▸ What needs to be done: Reading down the listing below, count the lines where the word "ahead" shows up, then give only that count.

**** Source material

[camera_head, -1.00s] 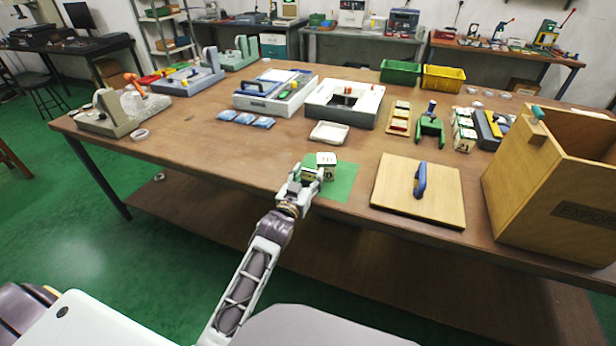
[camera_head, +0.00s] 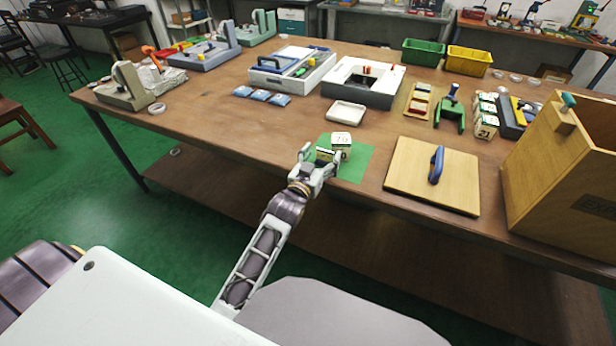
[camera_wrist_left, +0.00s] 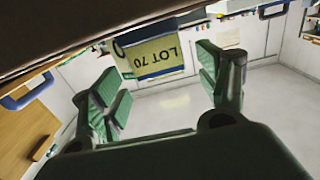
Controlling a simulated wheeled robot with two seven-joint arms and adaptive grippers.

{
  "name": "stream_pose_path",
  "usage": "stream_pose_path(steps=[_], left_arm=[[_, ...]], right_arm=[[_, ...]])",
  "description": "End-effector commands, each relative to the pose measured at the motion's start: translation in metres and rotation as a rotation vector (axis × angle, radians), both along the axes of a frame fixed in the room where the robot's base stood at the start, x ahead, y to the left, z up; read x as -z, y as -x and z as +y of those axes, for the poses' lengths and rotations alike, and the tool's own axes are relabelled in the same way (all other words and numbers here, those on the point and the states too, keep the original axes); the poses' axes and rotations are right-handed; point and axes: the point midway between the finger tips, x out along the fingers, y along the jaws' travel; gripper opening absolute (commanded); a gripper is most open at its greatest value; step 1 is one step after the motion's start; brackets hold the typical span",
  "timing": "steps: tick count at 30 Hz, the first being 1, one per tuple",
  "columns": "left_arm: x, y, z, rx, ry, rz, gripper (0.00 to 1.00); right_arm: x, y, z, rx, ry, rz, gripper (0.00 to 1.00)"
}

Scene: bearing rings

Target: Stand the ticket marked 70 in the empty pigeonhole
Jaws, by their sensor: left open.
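The ticket marked 70 (camera_head: 341,139) is a small pale block with a dark number, over the green mat (camera_head: 356,166) near the table's front edge. In the left wrist view its yellow face reads LOT 70 (camera_wrist_left: 160,56), upside down. My left gripper (camera_head: 322,161) is open at the ticket's near left side. In the left wrist view its green-padded fingers (camera_wrist_left: 160,82) stand wide apart, with the ticket's face showing beyond the gap. Several similar pale blocks (camera_head: 486,116) stand in a row at the right, one reading 21. I cannot make out the empty pigeonhole. My right gripper is not in view.
A wooden board with a blue handle (camera_head: 436,165) lies right of the mat. A tall wooden box (camera_head: 560,150) stands at the right end. A white tray (camera_head: 346,113) and blue packets (camera_head: 262,96) lie behind. Bare tabletop (camera_head: 230,125) is left of the mat.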

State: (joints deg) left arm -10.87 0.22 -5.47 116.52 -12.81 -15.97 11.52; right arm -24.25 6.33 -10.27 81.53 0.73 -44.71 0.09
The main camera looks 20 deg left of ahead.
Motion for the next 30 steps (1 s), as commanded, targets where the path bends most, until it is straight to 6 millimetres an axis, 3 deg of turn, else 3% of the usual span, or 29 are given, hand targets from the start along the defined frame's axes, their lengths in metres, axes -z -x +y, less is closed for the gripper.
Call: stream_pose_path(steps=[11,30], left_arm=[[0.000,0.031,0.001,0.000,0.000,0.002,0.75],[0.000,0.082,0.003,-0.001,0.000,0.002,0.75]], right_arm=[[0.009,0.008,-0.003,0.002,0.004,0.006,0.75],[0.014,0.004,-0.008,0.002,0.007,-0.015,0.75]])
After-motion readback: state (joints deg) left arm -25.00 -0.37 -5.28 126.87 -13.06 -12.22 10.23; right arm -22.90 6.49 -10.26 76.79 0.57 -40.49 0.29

********

▸ Response to the exercise: 2